Exporting Small Datasets
If the data you are exporting out of Spark is small, you can just use an
action to convert the RDD into objects in memory on the driver program, and then write that output directly to any data storage solution of your
choosing. You may remember that we called the take(N)
action where N
is some finite number instead of the collect()
action to ensure the output
fits in memory - no matter how big the input data set may be - this is good
practice. This section walks through example code where you’ll write the
log statistics to a file.
It may not be that useful to have these stats output to a file - in practice, you might write these statistics to a database for your presentation layer to access.
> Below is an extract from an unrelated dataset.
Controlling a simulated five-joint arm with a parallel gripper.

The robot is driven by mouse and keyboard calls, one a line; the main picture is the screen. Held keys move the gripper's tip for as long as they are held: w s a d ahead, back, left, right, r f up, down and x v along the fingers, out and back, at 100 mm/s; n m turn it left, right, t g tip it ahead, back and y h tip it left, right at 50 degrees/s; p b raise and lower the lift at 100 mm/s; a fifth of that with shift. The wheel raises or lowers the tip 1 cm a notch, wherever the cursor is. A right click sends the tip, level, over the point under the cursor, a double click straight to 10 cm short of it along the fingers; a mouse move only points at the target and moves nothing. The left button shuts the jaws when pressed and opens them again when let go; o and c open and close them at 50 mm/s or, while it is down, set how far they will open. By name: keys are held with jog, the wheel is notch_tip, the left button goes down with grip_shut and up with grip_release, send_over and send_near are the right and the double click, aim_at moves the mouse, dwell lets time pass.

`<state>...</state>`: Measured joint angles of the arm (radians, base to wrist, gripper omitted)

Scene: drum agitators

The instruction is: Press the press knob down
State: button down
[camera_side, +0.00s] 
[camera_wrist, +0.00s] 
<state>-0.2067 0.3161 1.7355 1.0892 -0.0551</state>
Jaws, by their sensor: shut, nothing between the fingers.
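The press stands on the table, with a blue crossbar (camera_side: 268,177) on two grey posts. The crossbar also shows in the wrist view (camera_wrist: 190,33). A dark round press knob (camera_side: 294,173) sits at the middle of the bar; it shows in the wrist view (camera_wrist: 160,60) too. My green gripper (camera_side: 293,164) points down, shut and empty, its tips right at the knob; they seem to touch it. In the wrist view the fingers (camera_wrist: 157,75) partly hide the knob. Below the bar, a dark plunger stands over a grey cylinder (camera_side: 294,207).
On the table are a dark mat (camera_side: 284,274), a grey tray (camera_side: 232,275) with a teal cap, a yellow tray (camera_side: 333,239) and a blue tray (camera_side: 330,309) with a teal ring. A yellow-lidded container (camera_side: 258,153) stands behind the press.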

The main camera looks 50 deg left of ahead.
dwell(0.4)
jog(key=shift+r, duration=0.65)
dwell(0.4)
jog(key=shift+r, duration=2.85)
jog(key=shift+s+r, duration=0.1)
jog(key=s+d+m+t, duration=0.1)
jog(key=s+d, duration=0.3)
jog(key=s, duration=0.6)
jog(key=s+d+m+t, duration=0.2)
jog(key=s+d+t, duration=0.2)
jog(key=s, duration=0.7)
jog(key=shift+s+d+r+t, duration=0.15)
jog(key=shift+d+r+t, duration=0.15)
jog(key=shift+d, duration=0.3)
LogStatistics logStatistics = logAnalyzerRDD.processRdd(accessLogs);
String outputFile = args[1];
Writer out = new BufferedWriter(
new OutputStreamWriter(new FileOutputStream(outputFile)));
Tuple4<Long, Long, Long, Long> contentSizeStats =
logStatistics.getContentSizeStats();
out.write(String.format("Content Size Avg: %s, Min: %s, Max: %s\n",
contentSizeStats._1() / contentSizeStats._2(),
contentSizeStats._3(),
contentSizeStats._4()));
List<Tuple2<Integer, Long>> responseCodeToCount =
logStatistics.getResponseCodeToCount();
out.write(String.format("Response code counts: %s\n", responseCodeToCount));
List<String> ipAddresses = logStatistics.getIpAddresses();
out.write(String.format("IPAddresses > 10 times: %s\n", ipAddresses));
List<Tuple2<String, Long>> topEndpoints = logStatistics.getTopEndpoints();
out.write(String.format("Top Endpoints: %s\n", topEndpoints));
out.close();
Now, run LogAnalyzerExportSmallData.java. Try modifying it to write to a database of your own choosing.